The disputes are in fact grounded in a contradiction between the need to rationalise pay and grading structures in a period of rigid restraint. Leyland has grown through the takeover and assimilation of a number of car and truck firms: Austin, Triumph, Rover, to name but a few. While this enabled a great deal of rationalisation and integration in production terms, it also brought hundreds of different payments and negotiating procedures. It is a measure of the size of the problem that even after a long period of industrial relations reorganisation, there are still fifty-eight bargaining units in British Leyland’s thirty-two plants.

It is this anarchic organisation, plus bad management, that has given rise to the present rash of disputes. Before 1 April, in seven representative Leyland toolrooms the lowest pay (at SU) was £60 a week, while the highest (at Rover Solihull) was £70. Between these two were four different wage rates. Moreover, for these same toolroom workers there were five different pay review dates ranging fairly evenly over the year. British Leyland, the unions and the toolmakers were anxious to harmonise both rates and review dates. Previous settlements have included promises to this effect.
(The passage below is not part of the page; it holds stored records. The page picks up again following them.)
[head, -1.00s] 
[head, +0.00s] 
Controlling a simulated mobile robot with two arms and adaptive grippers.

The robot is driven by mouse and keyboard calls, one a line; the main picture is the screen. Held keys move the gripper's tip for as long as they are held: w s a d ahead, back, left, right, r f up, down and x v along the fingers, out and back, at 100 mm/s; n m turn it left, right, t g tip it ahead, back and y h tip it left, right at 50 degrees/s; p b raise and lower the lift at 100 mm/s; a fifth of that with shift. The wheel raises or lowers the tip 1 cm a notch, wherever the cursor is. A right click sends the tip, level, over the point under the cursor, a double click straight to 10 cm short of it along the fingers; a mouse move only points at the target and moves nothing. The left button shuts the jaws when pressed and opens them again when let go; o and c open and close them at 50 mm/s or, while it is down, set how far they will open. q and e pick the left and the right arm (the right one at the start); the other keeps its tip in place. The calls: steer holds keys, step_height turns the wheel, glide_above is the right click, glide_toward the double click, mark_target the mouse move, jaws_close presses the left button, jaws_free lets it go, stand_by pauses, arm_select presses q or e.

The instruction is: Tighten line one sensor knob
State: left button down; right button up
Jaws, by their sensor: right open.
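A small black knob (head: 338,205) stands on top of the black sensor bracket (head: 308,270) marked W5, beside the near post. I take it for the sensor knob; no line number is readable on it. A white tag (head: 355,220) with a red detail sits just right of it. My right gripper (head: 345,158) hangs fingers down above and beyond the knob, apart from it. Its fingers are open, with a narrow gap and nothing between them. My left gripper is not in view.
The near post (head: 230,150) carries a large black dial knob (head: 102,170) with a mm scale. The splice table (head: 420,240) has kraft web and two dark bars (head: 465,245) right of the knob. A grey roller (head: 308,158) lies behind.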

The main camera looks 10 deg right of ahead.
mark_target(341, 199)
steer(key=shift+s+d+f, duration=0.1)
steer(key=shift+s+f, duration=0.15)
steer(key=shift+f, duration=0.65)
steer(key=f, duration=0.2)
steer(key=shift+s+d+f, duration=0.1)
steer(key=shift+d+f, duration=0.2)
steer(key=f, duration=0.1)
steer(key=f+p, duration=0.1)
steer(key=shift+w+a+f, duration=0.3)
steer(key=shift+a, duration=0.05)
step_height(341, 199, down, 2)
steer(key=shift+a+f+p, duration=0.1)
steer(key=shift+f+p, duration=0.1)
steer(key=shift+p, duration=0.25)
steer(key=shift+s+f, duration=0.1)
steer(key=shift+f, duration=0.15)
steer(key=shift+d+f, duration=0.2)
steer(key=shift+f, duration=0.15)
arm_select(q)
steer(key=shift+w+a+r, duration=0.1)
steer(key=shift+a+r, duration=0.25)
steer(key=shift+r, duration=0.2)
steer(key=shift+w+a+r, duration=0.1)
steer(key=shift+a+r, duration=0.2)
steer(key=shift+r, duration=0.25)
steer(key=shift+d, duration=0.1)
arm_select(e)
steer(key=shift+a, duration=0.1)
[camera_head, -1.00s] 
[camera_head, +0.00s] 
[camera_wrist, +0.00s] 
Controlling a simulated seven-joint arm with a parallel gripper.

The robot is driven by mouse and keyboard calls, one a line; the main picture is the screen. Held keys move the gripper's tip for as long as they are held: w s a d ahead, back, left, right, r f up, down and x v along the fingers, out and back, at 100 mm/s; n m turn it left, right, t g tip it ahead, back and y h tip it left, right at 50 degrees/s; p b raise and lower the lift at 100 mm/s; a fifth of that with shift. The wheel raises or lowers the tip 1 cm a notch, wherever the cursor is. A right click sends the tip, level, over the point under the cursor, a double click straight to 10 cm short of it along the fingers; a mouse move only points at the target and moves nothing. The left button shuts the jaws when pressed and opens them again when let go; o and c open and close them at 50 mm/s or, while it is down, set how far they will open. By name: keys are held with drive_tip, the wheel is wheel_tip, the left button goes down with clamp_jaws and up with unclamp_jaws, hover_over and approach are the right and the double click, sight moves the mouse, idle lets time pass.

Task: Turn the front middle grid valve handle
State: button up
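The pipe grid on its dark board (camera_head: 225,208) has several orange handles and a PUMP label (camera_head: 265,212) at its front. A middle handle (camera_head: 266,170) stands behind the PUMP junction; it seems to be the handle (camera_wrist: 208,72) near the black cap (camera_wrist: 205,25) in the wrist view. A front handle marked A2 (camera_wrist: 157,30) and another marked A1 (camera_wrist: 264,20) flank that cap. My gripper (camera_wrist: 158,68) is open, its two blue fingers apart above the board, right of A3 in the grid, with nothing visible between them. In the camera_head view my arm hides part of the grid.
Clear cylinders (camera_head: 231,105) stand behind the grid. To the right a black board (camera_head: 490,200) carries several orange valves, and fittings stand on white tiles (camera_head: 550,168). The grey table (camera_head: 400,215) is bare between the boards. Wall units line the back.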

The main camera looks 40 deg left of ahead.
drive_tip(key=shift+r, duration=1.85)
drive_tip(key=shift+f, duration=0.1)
But with a restriction of twelve months between settlements and a £6 pay norm, differentials as high as £10 could not be reconciled. Different review dates also ensured constant leapfrogging.

This was the dilemma that the SU carburettor men were attempting to force to an issue. In April 1975 they accepted, with true altruism, a £5.50 increase, which was £1 less than they could have obtained. They agreed to this because they accepted management statements about the sad state of the company and because they were promised a further review in December 1975 to bring their pay up to the highest toolroom rates. When December came they were caught by the twelve-month rule. They were prepared to acknowledge that they could not achieve complete parity but they wanted the full £6 from December, without having to wait a full year until this April. They did not get the money and on 9 March they struck work. Everyone was very sympathetic and did not begrudge them the actual cash – but to pay it would breach the previously immaculate pay rode and, according to the Department of Employment, provide a green light to some 80,000 similarly placed workers throughout the engineering industry. That is why this strike went on for three weeks.
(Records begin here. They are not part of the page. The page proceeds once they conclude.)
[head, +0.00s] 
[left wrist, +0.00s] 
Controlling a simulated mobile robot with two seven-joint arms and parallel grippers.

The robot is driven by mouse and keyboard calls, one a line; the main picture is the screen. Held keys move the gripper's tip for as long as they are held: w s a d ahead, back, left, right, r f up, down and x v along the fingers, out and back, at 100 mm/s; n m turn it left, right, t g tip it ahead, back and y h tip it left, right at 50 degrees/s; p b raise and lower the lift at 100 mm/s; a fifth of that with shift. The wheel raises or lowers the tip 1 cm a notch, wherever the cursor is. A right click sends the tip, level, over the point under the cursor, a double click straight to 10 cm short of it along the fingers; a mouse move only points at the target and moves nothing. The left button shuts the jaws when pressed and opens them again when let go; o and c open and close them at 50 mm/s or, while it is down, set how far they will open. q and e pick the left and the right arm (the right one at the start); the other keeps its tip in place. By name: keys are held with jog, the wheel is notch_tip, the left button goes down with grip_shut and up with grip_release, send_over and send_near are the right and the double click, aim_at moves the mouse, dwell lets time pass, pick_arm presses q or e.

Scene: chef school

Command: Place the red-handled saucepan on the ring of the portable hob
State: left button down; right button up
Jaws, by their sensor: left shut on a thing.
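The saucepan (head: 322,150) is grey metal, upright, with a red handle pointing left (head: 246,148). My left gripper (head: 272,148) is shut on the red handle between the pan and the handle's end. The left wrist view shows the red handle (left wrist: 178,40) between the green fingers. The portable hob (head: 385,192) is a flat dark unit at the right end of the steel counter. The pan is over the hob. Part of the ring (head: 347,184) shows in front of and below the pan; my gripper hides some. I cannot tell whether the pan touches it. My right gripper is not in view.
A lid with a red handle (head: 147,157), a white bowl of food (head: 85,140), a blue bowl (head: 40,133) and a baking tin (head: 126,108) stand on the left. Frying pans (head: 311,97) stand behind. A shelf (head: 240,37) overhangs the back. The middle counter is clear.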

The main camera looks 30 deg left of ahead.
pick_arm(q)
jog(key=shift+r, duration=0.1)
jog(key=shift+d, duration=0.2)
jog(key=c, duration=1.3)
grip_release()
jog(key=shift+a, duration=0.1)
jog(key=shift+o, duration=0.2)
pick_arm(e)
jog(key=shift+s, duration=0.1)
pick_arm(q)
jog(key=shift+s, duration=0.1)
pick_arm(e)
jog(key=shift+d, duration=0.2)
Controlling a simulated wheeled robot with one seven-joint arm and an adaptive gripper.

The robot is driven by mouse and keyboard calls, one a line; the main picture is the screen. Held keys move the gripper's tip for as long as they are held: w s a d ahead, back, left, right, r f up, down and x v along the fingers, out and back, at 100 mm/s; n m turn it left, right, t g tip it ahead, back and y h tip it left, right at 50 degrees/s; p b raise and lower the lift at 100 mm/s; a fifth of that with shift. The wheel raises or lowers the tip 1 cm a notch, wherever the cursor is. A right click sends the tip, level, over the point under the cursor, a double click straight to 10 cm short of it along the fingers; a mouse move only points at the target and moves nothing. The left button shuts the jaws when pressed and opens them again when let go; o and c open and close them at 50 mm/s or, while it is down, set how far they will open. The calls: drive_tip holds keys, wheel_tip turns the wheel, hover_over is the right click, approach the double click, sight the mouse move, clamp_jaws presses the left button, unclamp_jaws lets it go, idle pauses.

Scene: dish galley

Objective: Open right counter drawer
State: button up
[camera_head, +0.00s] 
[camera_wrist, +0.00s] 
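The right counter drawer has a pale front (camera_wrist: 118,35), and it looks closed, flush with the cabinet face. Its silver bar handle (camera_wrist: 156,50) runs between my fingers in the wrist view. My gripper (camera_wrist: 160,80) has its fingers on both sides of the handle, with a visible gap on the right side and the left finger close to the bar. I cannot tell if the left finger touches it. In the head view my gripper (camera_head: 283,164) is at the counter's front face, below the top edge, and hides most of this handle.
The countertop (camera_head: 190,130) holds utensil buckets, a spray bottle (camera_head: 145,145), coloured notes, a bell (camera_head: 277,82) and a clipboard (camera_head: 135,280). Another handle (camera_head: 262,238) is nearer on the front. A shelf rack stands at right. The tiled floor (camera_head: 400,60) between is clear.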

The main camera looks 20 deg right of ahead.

At Triumph Coventry, 350 toolroom workers demanded £1.85 which would give them parity with the tinsmiths. But this too, would have broken the twelve-month rule. The next settlement date for these workers is October. Despite the local AUEW, who told the men to stay out, they have returned to work. At Rover, 400 toolroom workers are asking £2 a week extra backdated to February 1975 which, they claim, is due from a previous settlement and is also within the pay code. They will probably get it.

At Llanelli, it was not AUEW members who were on strike. There it was Transport Union members, 650 press operators, arguing about the rate and the form of their grade’s transfer to the more highly skilled press maintenance work – which, to complicate matters further, is an AUEW job. Last, there are the machine tool fitters at Drew Lane, where they make suspensions for Austin and Morris cars. These men are demanding parity with the demonstrators, which would increase their pay from £66 to £78 a week-and that would break the pay code every way, defying mediation. This is probably why the Drew Lane workers are the remaining group on strike, with Austin and Morris car production still in jeopardy.

What sort of men are these toolmakers who have displayed such bargaining strength? One thing is certain: they are not militants in any accepted sense of that abused word. They are highly skilled men, with pride in their abilities. Within their union, the AUEW, they have always been a moderating force. Their craft pride entails a certain elitism, heightened by the fact that the less skilled production workers are generally members of the TGWU. These men measure their skill, obtained after long, low-paid, apprenticeships in the simplest way: by cash differentials. The current pay policy has struck at their central concern and turned their basically conservative attitudes into effective bloody-mindedness.

By their feelings, and in displaying their industrial muscle, they have already brought about great changes in the thinking of the principal architects of the next round of pay policy. Mr Jack Jones has accomplished a great shift from his previous insistence on the flat rate principle. Now he and Mr David Basnett – secretary of Britain’s third largest union, the GMWU – are calling for a combination of flat-rate and percentage in Phase Two pay policy. But even this dramatic change of front may not be sufficient for the AUEW. Mr Scanlon, writing in the latest issue of Industrial Management, insists that only a percentage principle will satisfy his union. It is interesting to speculate that, with his recent conversion to a voluntary incomes policy and with the sure backing of his previously moderate skilled members, Mr Scanlon may displace Mr Jones as the main author of the Mark II policy. If 1975 was the year of Jack Jones, 1976 may be the year of Hugh Scanlon.